Massive iron-ore deposits in the Simandou mountain range, in the remote forests of Guinea, promised Rio Tinto PLC riches. Now the undeveloped $20 billion project is the source of a worsening headache for the company—and a cautionary tale for miners venturing into the frontiers.
The untapped deposits were once a coveted prize in the global mining industry. Rio Tinto’s plan to dig up iron ore there would have made the site Africa’s largest mining project, hosting a pit that was to last more than four decades and transform Guinea into one of the top exporters of the steelmaking commodity.
This week, company emails that reference $10.5 million in payments made to a consultant for helping to acquire rights to massive iron-ore deposits in Guinea led to the dismissal of two senior figures at Rio Tinto: energy and minerals Chief Executive Alan Davies, and legal and regulatory affairs group executive Debra Valentine.
Emails reviewed by The Wall Street Journal show other executives— including Tom Albanese, who was chief executive at the time, and Sam Walsh, who succeeded Mr. Albanese as CEO in 2013—discussing payments to a consultant. The consultant was François de Combret, a former Lazard Frères managing director who was close to senior government officials in Guinea.
Rio Tinto has said it has notified authorities in the U.K., U.S. and Australia.
Mining companies have been forced into new frontiers to chase the most valuable deposits of everything from iron ore to copper, or risk losing out on lucrative resources developments.
At Simandou, where Rio Tinto first secured exploration rights in the 1990s, plans for a mine were complicated by a lack of rail and port infrastructure. But its development was bogged down by political upheaval, commodity-price volatility, contractual wrangling and legal issues that included a U.S. grand-jury investigation.

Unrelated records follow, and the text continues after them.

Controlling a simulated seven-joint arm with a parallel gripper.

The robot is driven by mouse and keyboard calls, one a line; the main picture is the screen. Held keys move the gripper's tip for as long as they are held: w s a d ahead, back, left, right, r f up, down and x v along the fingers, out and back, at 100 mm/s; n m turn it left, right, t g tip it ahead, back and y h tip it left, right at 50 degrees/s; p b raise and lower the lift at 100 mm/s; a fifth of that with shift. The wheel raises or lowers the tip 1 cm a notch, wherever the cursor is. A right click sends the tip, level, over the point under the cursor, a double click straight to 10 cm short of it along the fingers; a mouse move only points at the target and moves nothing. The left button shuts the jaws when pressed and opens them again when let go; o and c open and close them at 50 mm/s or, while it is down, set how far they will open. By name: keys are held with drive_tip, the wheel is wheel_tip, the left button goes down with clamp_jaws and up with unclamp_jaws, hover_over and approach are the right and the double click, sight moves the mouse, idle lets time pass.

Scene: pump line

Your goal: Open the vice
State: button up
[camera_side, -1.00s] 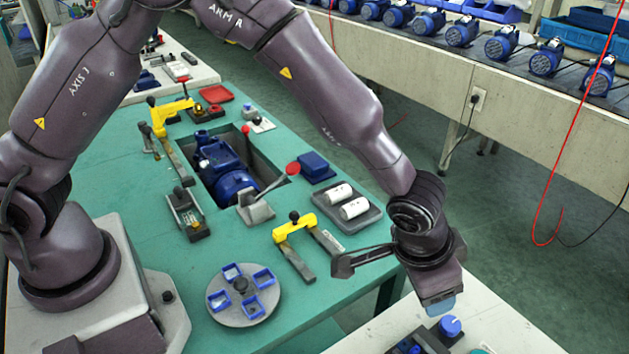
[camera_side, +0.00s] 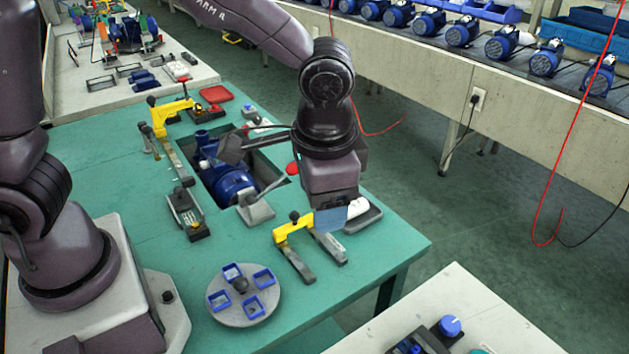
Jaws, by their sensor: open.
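A small grey device with a dark handle and rails, which looks like the vice (camera_side: 187,213), sits on the green table left of the sunken bay. Its jaw gap is too small to make out. My gripper (camera_side: 330,219) points down over the right part of the table, well to the right of the vice. It is open, with nothing seen in it. It partly covers the grey tray (camera_side: 364,219) with white cylinders. A dark side bracket (camera_side: 232,148) on my wrist reaches left over the bay.
A blue pump (camera_side: 232,184) lies in the bay, beside a grey lever clamp (camera_side: 256,208). A round plate (camera_side: 232,312) holds blue cups.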

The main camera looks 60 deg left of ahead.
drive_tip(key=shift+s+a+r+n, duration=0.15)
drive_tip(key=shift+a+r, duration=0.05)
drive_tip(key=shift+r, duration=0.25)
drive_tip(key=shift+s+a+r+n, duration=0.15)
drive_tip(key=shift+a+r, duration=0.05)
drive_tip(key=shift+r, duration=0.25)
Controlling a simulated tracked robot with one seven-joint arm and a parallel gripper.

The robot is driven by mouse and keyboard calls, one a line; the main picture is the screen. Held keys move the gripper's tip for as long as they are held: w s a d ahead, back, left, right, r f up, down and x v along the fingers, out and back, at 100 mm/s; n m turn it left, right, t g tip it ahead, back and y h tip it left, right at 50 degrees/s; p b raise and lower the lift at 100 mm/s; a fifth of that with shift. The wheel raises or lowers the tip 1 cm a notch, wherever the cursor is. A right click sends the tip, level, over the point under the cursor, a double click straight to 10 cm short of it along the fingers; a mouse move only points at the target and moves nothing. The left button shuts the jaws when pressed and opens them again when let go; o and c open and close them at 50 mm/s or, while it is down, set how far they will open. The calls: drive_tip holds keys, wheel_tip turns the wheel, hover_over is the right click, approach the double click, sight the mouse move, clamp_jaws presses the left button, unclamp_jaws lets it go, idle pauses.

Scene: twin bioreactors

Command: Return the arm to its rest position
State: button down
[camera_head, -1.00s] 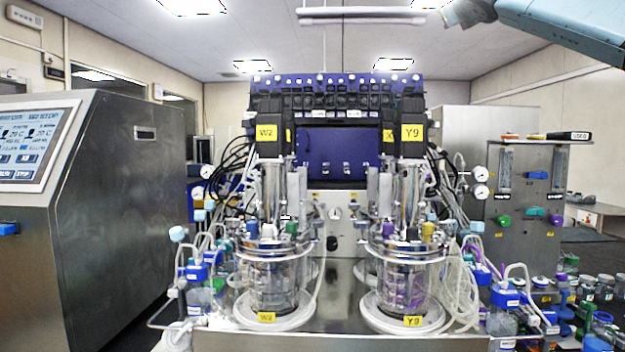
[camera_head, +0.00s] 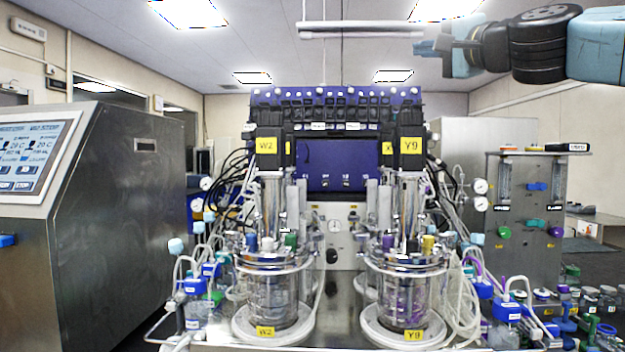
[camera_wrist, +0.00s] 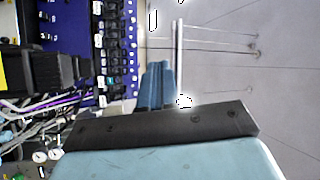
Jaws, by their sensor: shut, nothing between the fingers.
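My gripper (camera_head: 428,47) is at the upper right of the head view, at the end of my raised arm, pointing left. It is shut and empty, in the air above and to the right of the twin bioreactors. In the wrist view its blue fingers (camera_wrist: 156,85) are together with nothing between them. The left bioreactor (camera_head: 272,290) has a yellow label W2 and the right bioreactor (camera_head: 408,290) has a yellow label Y9. Both stand upright on the steel bench, well below my gripper.
A steel cabinet with a touchscreen (camera_head: 33,158) stands at the left. A steel panel with flow tubes (camera_head: 522,215) stands at the right, with several bottles in front. The purple control rack (camera_head: 336,165) rises behind the vessels.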

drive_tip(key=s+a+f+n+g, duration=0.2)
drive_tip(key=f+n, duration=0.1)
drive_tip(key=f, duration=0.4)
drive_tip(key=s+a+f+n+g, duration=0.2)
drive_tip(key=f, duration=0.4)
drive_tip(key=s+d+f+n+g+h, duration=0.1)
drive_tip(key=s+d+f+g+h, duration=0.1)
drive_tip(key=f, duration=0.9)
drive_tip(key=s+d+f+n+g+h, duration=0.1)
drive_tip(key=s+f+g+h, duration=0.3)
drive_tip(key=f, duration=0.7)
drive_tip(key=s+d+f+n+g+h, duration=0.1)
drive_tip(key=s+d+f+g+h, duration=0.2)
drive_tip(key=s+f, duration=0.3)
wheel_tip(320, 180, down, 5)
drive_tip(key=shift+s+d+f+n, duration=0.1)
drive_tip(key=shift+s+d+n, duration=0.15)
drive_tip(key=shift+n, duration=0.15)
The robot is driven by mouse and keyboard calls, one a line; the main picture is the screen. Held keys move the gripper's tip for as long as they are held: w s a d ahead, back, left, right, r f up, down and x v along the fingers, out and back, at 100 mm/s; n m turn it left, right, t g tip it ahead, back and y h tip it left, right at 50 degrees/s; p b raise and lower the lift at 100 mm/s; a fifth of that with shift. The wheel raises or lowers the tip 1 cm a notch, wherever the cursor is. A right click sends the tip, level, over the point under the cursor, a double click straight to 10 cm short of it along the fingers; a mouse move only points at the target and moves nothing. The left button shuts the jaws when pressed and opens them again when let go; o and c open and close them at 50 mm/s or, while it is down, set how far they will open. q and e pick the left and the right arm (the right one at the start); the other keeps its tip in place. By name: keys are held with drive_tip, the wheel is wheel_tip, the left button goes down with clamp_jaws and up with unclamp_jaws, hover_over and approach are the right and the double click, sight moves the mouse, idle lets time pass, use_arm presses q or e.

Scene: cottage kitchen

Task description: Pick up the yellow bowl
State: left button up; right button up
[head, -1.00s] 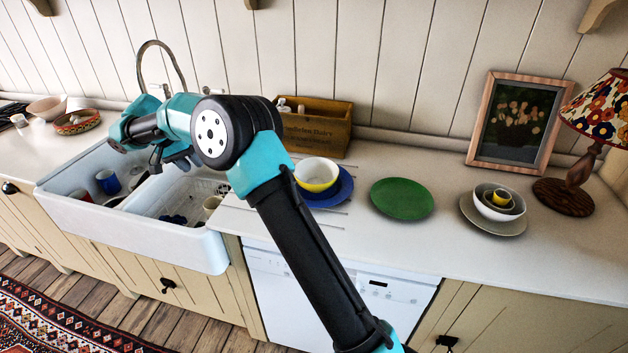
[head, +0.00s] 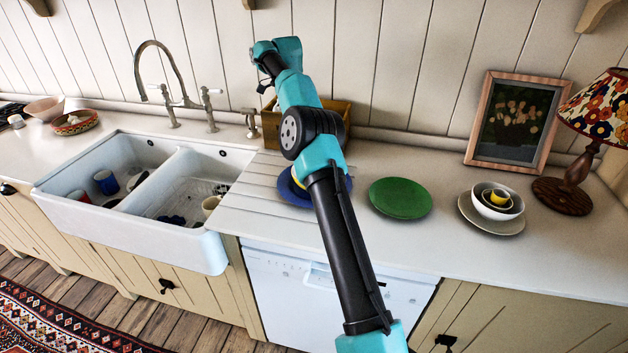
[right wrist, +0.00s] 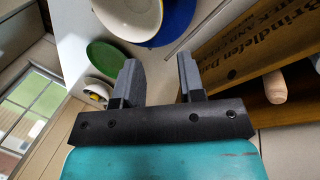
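A bowl with a white inside and yellow outside sits on a blue plate (head: 290,193). In the head view my right arm hides nearly all of it; a yellow sliver (head: 299,179) shows. In the right wrist view its pale bowl (right wrist: 128,14) is cut by the top edge, with the blue plate (right wrist: 180,22) beside it. A small yellow bowl (head: 500,196) also sits inside a white bowl (head: 489,210) at the right. My right gripper (right wrist: 157,68) is open and empty, apart from the bowls. My left gripper is not in view.
A green plate (head: 400,198) lies right of the blue one. A wooden box (head: 341,112) stands at the back, near my right gripper. A double sink (head: 128,232) is at left. A framed picture (head: 515,122) and lamp (head: 570,190) stand at right.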

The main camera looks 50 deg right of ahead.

Appetite for iron-ore resources was big early last decade, as rapid industrialization in Asia, especially China and India, bolstered demand for steel.
Although a huge upfront investment was needed in the site—the plan included construction of a 400-mile railway from the mine to Guinea’s Atlantic coast, as well as building a deep-water port to ship the ore abroad—miners from China to Europe, including Glencore PLC, at one time expressed an interest in investing.
The Australian Securities and Investments Commission wouldn’t say Thursday whether it is looking into the matter. “We never comment on what we are or are not investigating,” spokesman Matthew Abbott said.
Meanwhile, the Australian Federal Police said it “has engaged with Rio Tinto in relation to this matter, however, the matter has not been formally referred to the AFP.” It wouldn’t comment further.
It wasn’t Simandou’s first brush with infamy. In 2008, the government of now-dead dictator Lansana Conté stripped Rio Tinto of two of the project’s four blocks, saying the miner had failed to develop Simandou in a timely manner.
The government awarded the rights to BSG Resources Ltd., the mining business of Israeli billionaire Beny Steinmetz, which later struck a deal to sell a 51% stake in its Guinean assets to Brazil’s Vale SA for $2.5 billion.
An investigation carried out by the Guinean government found that BSG Resources obtained the rights through corruption and stripped them from the company while clearing Vale of wrongdoing.
A government committee in 2014 alleged that BSG Resources used local intermediaries to bribe former President Conté’s widow, Mamadie Touré, in a bid to secure mineral rights in the West African nation. BSG denied wrongdoing.
Last year, a U.S. District Court dismissed a lawsuit by Rio Tinto alleging that Vale conspired to take Rio Tinto’s mining concessions in West Africa, with the court finding the events were outside the statute of limitations.
Rio won back the pair of blocks in 2011.
BHP Billiton Ltd. previously held its own rights to iron-ore reserves in Guinea but sold out a few years ago. On Thursday, BHP Chief Executive Andrew Mackenzie denied walking away from Guinean iron ore because of political issues.
It “was an economic decision,” he told reporters on the sidelines of a shareholder meeting in Brisbane, Australia. “It just didn’t stack up versus increasing investment in Australia.” He declined to comment on the situation facing rival Rio Tinto.
On Sunday, in a note to senior leaders, Rio Tinto CEO Jean-Sébastien Jacques acknowledged the miner was facing a challenging situation and said official investigations may take years.
The Anglo-Australian company agreed last month to sell its stake in Simandou to Aluminum Corp. of China for $1.1 billion to $1.3 billion. Earlier this year, Rio had virtually written off Simandou, recording an impairment charge of $1.12 billion, citing uncertainty with securing funding for the project.